Elasticsearch can handle the necessary queries, but we need to modify Orchid and the API to handle them as facets and as query strings in the API GET request. To find subcategory="manuscripts", {"aggs": {"marginalia": {"terms": {"field":"subcategory", "include":"manuscripts"}}}} or {"query": {"term":{"subcategory":"marginalia"}},"aggs": {"subcategory": {"terms": {"field":"subcategory”}}}}. The former method creates a new aggregation, the latter stores the result in "hits" For a matching a nested value, i.e. creator.name="Walt Whitman":

{"aggs": {"creator.name":{"nested":{"path":"creator"}, "aggs":{"creator.name":{"terms":{"field":"creator.name", "order":{"_count":"desc"}, "size":"20","include":"Walt Whitman"} }}}}}

Though I realize your query above is more complicated. (But can the above queries be faceted with the current API?)
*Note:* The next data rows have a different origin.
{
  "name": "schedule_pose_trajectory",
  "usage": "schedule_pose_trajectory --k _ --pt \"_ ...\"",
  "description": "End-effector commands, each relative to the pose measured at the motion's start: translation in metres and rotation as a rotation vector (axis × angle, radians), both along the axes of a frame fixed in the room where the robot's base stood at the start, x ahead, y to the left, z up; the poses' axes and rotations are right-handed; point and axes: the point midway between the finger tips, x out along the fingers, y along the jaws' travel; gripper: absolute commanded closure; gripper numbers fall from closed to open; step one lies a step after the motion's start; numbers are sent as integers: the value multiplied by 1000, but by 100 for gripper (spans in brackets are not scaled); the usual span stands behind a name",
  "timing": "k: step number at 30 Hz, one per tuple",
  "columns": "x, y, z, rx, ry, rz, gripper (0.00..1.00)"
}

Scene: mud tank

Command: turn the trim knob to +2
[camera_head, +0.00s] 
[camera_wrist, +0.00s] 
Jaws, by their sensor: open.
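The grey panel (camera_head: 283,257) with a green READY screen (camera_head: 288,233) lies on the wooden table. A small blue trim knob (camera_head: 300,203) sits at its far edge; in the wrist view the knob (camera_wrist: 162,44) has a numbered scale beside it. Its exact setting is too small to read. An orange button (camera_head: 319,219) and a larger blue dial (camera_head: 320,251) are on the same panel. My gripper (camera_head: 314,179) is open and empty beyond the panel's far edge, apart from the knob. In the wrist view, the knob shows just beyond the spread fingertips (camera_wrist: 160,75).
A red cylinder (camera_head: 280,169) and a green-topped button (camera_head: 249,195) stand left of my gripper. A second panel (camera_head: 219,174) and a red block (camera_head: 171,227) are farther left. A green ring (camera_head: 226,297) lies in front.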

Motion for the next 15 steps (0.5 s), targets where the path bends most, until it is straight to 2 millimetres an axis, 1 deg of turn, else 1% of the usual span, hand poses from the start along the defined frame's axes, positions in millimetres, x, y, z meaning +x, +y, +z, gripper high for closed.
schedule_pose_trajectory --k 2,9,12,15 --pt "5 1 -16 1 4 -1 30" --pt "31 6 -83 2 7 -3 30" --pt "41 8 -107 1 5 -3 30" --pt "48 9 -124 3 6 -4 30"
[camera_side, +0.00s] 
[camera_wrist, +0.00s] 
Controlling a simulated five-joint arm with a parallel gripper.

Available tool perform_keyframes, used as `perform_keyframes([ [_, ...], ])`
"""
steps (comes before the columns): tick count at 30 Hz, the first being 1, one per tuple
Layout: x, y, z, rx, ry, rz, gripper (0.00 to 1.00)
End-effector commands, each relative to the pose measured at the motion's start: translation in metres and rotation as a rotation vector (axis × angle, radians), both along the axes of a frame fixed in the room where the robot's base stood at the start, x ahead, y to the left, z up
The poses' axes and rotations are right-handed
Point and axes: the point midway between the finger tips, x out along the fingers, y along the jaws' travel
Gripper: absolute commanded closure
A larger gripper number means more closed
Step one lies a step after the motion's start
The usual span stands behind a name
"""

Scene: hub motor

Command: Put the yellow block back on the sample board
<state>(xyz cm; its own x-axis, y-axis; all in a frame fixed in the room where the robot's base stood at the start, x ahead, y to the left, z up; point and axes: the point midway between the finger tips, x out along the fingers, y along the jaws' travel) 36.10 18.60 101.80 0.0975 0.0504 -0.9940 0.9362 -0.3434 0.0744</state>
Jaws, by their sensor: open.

wkdewey commented 2 years ago

This may also be useful: https://discuss.elastic.co/t/nested-filter-aggregation/82639

wkdewey commented 2 years ago

The encode_param method in app/services/api_bridge/query.rb cannot handle an equal sign in a facet name (i.e. facet[]=person.name[person.role=judge]), since it splits on '='. I think equal signs are confusing in the request URI anyway, so we should come up with another symbol. Maybe the pipe symbol, like person.name[person.role|judge]?

wkdewey commented 2 years ago

Here is a bigger problem: a facet name like that gives the following elasticsearch error:

Invalid aggregation name [person.name[person.role|judge]]. Aggregation names must be alpha-numeric and can only contain '_' and '-'"
wkdewey commented 2 years ago

One possible solution: create "alternate" keys in the YAML file allowing elasticsearch to store the aggregation under a different name. Then Orchid will have to be changed to use this alternate key to display the facets.

wkdewey commented 2 years ago

Here is a query that apparently works:

{"aggs":{"people":{"nested":{"path":"person"},"aggs":{"includes_judge":{"filter": {"term": {"person.role": "judge"}}, "aggs": { "judges": {"terms": {"field": "person.name"}}}}}}}}

Do we want to restrict this to nested fields? I think the pattern of filter aggregations is broader.